KazNet is empty but the current buzz is that despite its emptiness more than 3.16 million users actively access it on at least a bi-weekly basis and nearly 5 million are passive users (those that have their friends or family access the Internet for them). The active number so far has been confirmed from several sources - this is over 20% of the population on the internet. The passive number is an odd one because it is not clear to me how that was actually calculated but the policy guys really like throwing it out there in conversations. Over the course of the last three years, the Internet has become more affordable, and, surprisingly, more users are coming through mobile connections. This of course, generates some expectation of monetization potential.

There is no real way yet to accept payment over the Internet for local businesses but that is coming (and the person developing that service told me that it is coming this summer. He was expecting a huge jump in usage from the development of local commerce and of local content. Of course, this was also the person who asked why I bothered researching Kazakhstan since by all general markers, the Kazakh market looks exactly like everywhere else - we all access search engines and social network sites more often than anything else, so that must really mean we are all the same.
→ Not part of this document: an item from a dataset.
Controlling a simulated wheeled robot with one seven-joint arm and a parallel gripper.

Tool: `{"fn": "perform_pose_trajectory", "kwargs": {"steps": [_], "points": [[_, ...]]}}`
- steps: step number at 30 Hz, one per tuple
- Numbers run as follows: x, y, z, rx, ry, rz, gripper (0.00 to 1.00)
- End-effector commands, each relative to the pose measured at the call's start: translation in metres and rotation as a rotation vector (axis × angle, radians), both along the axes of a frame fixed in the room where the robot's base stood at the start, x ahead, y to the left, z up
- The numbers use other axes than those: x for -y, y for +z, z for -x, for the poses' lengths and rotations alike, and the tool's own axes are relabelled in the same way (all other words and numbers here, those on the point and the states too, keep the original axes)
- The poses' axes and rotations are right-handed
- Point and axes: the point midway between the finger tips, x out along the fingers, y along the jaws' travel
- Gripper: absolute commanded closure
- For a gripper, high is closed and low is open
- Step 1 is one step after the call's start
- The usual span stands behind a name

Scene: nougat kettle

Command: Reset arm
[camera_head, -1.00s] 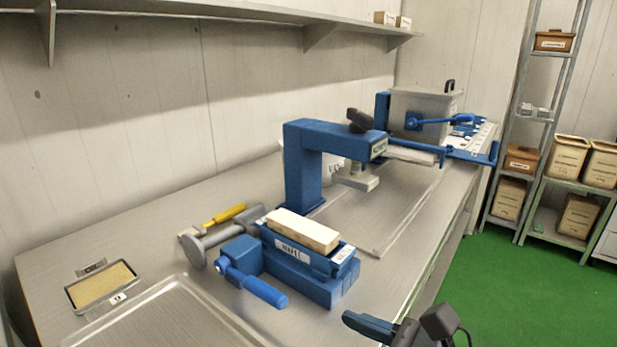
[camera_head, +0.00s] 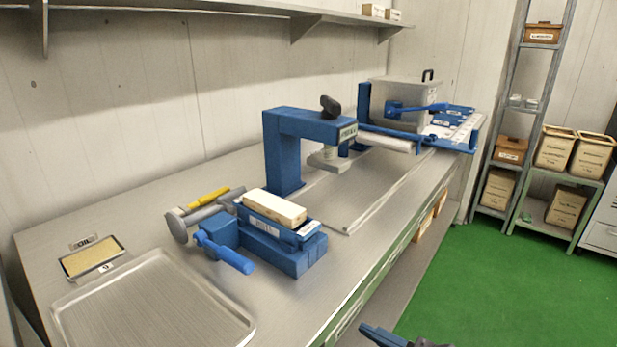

The local content point is real and important - there is little local content produced inside kaznet (the most read blogger sites are blocked, many alternative news sources are blocked, and the kind of local that is allowed to develop is no more interesting than the regular local newspaper). How such local content might be developed and be more interesting than extensive discussions of everything local on the ct.kz forum nobody knows and the ct.kz originators scoff at the notion, but there indeed is a push to localize KazNet because it is seen as the only way to really get it off the ground. For now, the internal traffic on KazNet is people downloading pirated movies and music and nearly everything else is external. What is even more curious is that none of the internet developers that I have talked to, the dean of the IITU included, know much about how people actually use the Internet... aside from the traffic patterns they see from KazakhTelecom. When I explain that many people see the Internet as a place to find other people, they are surprised and then come up with their own explanations for why this is an unimportant insight, not useful to the overall thinking of how to monetize the Internet... after all, everyone is interested in money.